• Supplied material:
============================================================
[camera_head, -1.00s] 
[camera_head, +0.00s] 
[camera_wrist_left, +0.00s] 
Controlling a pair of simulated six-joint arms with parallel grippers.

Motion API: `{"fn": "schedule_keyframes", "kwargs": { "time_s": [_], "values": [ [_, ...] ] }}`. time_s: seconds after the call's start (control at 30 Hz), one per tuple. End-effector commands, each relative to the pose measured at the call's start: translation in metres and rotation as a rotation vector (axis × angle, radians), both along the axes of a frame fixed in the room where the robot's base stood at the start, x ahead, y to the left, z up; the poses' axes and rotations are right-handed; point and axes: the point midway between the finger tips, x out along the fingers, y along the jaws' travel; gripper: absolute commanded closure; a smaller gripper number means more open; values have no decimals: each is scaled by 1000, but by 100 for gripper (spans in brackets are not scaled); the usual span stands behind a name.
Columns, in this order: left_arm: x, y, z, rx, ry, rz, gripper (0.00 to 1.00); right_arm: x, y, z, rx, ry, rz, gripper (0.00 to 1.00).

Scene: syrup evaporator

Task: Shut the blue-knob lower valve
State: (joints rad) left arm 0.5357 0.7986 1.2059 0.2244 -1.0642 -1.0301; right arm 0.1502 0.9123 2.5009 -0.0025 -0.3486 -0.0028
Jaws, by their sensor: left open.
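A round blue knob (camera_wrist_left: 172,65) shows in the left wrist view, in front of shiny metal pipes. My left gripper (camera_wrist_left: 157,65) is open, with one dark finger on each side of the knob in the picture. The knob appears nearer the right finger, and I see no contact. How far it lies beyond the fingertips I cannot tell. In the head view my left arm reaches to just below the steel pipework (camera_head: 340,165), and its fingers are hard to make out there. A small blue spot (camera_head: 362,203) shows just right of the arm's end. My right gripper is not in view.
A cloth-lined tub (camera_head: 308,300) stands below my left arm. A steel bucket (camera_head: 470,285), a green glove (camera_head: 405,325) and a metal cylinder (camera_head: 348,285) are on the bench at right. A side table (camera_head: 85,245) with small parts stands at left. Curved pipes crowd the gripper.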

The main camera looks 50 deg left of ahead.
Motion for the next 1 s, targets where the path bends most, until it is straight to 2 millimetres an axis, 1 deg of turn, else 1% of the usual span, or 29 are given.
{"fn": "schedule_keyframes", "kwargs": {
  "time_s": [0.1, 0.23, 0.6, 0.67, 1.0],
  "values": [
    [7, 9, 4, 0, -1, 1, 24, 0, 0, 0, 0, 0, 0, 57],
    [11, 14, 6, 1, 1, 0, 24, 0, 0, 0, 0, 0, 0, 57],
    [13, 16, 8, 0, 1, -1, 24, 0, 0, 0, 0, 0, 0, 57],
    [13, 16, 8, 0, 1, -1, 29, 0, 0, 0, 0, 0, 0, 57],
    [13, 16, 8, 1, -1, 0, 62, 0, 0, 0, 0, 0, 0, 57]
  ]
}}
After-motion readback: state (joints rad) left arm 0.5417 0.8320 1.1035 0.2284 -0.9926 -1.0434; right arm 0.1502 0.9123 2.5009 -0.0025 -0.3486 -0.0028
============================================================
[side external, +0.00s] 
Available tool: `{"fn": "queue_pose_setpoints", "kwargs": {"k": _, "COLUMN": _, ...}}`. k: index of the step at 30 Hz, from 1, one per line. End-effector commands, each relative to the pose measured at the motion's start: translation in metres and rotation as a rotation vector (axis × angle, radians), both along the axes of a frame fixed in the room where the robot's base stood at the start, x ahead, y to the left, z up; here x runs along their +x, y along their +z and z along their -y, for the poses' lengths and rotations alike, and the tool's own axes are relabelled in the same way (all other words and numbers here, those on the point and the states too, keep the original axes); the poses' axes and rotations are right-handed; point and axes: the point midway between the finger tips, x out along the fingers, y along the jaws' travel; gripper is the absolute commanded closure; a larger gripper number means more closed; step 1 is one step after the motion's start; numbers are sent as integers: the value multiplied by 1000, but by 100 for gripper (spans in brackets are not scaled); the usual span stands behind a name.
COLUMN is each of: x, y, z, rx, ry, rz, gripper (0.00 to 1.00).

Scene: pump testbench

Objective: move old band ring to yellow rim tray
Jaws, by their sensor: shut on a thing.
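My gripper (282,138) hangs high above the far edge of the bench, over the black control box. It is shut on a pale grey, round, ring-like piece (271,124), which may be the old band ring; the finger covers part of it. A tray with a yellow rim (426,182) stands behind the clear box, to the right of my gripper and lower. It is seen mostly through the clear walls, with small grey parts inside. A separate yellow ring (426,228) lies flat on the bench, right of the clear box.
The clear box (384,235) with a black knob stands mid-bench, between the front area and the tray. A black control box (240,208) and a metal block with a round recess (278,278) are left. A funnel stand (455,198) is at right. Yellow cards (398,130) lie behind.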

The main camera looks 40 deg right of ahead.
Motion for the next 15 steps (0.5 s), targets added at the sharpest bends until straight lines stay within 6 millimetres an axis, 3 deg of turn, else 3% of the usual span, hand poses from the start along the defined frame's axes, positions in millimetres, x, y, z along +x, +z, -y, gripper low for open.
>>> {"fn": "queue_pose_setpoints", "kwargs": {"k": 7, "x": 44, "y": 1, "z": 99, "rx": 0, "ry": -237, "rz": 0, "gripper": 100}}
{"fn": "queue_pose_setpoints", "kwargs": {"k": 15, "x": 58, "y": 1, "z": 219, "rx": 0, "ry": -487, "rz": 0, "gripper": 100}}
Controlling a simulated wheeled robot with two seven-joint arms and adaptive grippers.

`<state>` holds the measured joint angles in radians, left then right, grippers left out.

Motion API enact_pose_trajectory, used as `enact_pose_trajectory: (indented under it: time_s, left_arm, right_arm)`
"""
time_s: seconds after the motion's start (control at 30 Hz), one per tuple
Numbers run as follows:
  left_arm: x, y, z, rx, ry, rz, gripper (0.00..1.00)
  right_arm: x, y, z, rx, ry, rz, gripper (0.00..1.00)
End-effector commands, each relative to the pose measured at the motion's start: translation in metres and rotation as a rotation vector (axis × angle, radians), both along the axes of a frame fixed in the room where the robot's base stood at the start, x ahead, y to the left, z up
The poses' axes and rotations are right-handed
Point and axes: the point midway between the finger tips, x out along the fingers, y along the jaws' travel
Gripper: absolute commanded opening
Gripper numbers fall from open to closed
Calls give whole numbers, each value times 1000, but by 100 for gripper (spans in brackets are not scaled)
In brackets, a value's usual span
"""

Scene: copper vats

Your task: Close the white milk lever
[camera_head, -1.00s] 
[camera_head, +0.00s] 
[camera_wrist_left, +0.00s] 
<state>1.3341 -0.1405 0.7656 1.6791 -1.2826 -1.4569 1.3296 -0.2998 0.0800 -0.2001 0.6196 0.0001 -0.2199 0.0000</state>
============================================================
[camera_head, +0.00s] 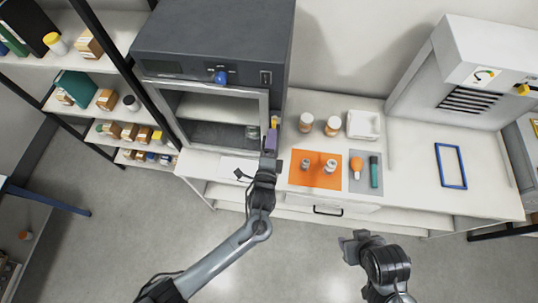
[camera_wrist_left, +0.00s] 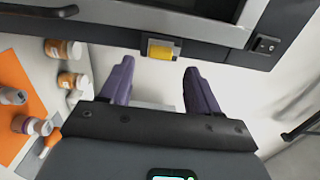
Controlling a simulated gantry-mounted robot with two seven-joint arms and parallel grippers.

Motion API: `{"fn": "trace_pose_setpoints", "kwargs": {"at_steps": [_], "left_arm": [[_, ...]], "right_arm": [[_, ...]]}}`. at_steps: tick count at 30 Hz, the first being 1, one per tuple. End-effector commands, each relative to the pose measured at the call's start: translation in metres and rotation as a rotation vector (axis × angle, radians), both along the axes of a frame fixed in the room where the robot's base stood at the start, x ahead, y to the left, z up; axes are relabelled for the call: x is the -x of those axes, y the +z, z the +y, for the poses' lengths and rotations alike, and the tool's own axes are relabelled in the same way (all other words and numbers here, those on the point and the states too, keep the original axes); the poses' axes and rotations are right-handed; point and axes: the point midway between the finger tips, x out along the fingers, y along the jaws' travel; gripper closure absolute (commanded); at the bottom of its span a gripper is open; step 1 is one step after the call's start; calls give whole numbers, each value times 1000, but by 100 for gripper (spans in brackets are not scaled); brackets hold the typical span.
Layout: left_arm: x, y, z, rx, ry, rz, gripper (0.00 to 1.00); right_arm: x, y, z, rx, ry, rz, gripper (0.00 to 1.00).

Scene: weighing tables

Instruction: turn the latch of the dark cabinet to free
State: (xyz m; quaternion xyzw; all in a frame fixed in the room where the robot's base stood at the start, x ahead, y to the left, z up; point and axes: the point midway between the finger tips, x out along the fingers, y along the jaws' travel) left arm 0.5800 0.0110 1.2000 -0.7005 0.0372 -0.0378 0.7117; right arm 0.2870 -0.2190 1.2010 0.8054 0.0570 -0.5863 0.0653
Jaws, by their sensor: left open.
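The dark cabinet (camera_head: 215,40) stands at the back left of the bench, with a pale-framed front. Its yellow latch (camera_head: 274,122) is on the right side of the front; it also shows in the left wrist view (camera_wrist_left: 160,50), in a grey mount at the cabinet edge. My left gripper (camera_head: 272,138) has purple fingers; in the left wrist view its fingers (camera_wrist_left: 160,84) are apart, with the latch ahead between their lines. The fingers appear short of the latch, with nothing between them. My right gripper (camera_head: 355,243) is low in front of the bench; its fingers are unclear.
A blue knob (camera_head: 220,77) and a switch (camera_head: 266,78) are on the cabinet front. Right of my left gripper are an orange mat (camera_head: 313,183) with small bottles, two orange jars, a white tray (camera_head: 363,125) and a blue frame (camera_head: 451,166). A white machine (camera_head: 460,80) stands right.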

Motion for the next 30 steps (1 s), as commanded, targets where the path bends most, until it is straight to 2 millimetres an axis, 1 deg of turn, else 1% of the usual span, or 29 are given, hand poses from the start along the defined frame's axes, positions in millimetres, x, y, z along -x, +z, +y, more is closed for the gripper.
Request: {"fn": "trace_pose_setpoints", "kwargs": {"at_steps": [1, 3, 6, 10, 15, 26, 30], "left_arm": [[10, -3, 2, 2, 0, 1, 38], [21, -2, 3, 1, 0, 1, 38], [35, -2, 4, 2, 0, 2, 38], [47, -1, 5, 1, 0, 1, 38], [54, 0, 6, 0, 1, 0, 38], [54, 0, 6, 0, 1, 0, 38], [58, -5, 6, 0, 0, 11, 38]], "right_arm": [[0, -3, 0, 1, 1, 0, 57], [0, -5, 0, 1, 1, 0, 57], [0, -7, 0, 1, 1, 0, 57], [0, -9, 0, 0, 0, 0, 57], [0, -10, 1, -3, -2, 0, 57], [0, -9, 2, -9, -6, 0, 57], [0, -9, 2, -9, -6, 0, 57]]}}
============================================================
• Exercise details: Only the lines running from the line with "In brackets, a value's usual span" through the line with "<state>1.3341 -0.1405 0.7656" should be repeated, exactly and with both ends kept.

• Final result:
In brackets, a value's usual span
"""

Scene: copper vats

Your task: Close the white milk lever
[camera_head, -1.00s] 
[camera_head, +0.00s] 
[camera_wrist_left, +0.00s] 
<state>1.3341 -0.1405 0.7656 1.6791 -1.2826 -1.4569 1.3296 -0.2998 0.0800 -0.2001 0.6196 0.0001 -0.2199 0.0000</state>

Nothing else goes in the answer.